The project addresses the challenge of enabling an mobile robot to perceive and understand its environment to autonomously navigate through the shortest path in the maze.
The robot first creates a database storing each frame taken by the camera while the robot explores the environment manually. With these saved frames, each frames associated with the odometry values are stored and appended these to a list.
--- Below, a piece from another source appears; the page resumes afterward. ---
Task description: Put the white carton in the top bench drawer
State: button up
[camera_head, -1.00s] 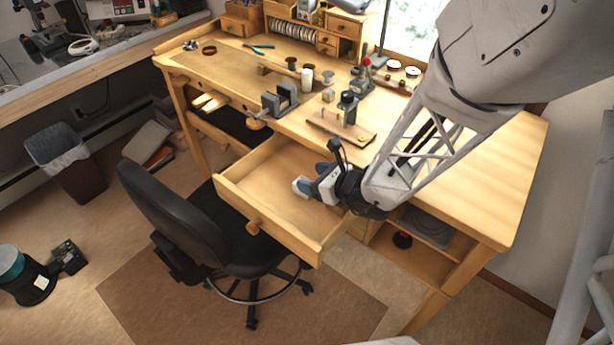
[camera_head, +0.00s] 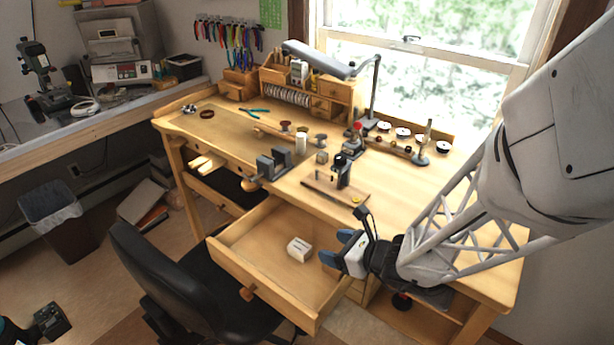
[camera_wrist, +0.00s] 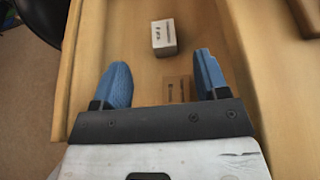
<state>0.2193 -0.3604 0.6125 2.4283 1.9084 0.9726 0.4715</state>
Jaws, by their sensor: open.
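The white carton (camera_head: 299,249) lies inside the open top bench drawer (camera_head: 247,283), on the drawer floor near its middle. In the wrist view the carton (camera_wrist: 164,37) sits beyond my fingertips, apart from them, with dark print on its near face. My gripper (camera_head: 337,249) is open and empty, over the right part of the drawer.
The workbench (camera_head: 250,134) stands behind the drawer, with a small vise (camera_head: 273,163), a wooden board (camera_head: 335,187) and spools on it. A black chair (camera_head: 172,290) stands close to the drawer's front left. A lamp (camera_head: 320,60) stands at the back.

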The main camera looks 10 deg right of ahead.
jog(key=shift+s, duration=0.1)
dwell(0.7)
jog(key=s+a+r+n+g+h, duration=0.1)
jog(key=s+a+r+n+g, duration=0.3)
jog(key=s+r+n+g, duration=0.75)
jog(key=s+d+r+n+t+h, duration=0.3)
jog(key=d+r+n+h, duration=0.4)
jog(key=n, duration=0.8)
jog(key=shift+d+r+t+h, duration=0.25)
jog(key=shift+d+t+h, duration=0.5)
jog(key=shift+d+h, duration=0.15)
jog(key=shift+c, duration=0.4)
Using the ORB feature detection we create an ORB object and using the detectAndcompute function we extract the descriptors and keypoints of every image in the dataset as part of the first step of the procedure for implementing VLAD. We implement VLAD in another file and import its function in the player.py file. Using these descriptors , we perform K-means where we build 8 clusters based on all the dataset image descriptors. The algorithm tries to partition the dataset into k clusters based on similarity. We use a seed value of 42 (chosen arbitrarily) for reproducing the same results. Using the K-means estimator from the previous step , we compute the visual vocabulary for each image and assign it to one of the clusters based on the similarity between the respective image and the clusters. This is done by finding the Euclidean distance between each descriptor of the cluster centers and then assigns each descriptor to the nearest center using argmin and stores it as a label. For every image, we compute a vlad vector which is the aggregated difference between their descriptors and their cluster centers and append it to a list for each of the images in the dataset. This how we compute VLAD for the dataset images.
After entering the navigation phase, the robot first extracts the target images and then performs the VLAD technique similar to the procedure it followed for the dataset images.
We extract the image descriptors using ORB and compute the visual vocabulary, vlad vector for each of the target images with the same cluster center found for the dataset images. This is done so that we understand which cluster does each of the target image belong to based on the nearest distance. We then find the dot product of the entire database vlad vector with each target vlad vector and return the argmax from the matrix which is considered as the similarity matrix. We store the 4 most similar images from the database and return the image with maximum similarity. Once we extract the most similar image to the target location from the database images, we navigate the robot iterating through the saved keystrokes associated with each of the frames until it reaches the indexed database image which matches with the target location. This is how we implement the actuation of the robot from the starting position to the exact goal position.